::: EXCERPTED RECORDS
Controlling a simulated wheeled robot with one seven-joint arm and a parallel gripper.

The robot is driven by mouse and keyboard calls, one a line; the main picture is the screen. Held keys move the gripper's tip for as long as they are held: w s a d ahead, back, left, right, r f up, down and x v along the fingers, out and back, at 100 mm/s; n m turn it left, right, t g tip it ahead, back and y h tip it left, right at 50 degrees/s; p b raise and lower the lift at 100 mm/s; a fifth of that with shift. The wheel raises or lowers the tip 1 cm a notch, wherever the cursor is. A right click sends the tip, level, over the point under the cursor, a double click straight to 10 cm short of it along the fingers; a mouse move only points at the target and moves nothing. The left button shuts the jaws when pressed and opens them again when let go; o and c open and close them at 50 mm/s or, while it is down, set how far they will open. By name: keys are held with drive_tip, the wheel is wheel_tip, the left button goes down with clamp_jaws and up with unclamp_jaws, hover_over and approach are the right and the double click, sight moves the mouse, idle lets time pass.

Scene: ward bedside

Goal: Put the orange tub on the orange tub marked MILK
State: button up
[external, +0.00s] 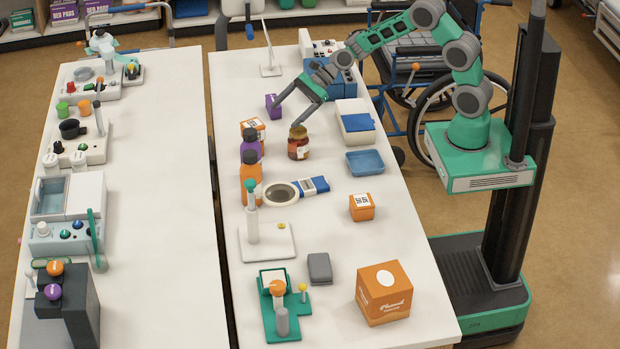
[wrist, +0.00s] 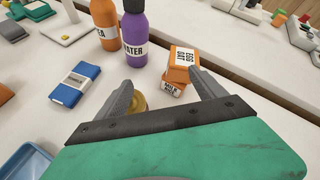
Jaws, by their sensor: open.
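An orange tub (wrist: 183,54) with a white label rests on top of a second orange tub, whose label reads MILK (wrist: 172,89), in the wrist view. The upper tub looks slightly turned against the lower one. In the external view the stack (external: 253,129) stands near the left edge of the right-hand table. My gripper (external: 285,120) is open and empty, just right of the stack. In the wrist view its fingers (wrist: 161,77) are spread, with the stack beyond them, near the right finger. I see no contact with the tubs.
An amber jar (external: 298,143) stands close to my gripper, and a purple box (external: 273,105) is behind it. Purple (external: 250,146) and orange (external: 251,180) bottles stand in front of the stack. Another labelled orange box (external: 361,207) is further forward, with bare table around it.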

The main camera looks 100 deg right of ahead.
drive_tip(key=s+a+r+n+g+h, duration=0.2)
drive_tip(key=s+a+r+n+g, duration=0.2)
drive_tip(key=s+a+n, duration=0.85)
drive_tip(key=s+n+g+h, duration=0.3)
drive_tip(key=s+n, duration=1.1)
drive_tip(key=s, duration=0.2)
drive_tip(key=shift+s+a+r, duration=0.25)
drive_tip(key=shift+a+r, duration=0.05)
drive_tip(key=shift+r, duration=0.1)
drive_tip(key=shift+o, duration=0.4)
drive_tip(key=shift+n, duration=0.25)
::::::
::: EXCERPTED RECORDS
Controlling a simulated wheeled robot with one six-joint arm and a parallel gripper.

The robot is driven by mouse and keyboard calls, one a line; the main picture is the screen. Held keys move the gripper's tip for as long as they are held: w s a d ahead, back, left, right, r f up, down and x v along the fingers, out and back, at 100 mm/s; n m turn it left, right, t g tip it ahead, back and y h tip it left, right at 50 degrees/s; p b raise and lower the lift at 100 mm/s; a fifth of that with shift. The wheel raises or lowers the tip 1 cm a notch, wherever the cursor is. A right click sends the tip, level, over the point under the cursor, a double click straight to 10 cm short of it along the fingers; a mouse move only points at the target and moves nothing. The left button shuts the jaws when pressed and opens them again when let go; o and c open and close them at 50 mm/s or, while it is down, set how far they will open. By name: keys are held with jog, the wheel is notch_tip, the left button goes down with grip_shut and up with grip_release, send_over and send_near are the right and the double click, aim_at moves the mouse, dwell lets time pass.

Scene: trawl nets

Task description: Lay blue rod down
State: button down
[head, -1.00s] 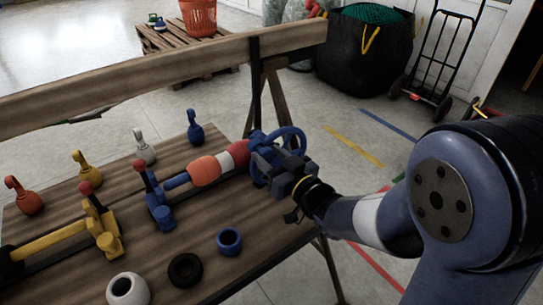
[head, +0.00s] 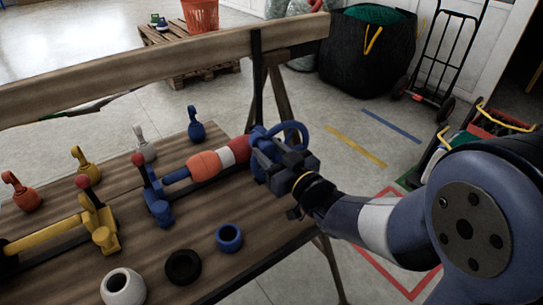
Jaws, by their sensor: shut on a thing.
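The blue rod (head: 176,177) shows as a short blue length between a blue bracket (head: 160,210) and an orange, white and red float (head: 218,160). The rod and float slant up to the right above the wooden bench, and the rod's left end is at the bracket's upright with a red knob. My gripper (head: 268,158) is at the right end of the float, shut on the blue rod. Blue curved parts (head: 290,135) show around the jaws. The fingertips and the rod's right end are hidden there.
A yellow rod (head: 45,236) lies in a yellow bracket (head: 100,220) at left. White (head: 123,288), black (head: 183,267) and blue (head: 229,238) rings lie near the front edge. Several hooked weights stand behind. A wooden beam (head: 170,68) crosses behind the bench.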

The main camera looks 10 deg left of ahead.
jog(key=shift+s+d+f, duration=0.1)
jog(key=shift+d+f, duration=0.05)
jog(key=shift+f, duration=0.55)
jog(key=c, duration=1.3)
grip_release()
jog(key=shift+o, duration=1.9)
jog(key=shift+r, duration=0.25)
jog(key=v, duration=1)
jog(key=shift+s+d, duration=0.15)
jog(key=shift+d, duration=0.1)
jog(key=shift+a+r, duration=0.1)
::::::
The lines to reproduce run from the one above containing "Task description: Lay blue rod down" through the one containing "[head, +0.00s]". Copy them exactly and leave out all pictures.

## FULL SOLUTION
Task description: Lay blue rod down
State: button down
[head, -1.00s] 
[head, +0.00s] 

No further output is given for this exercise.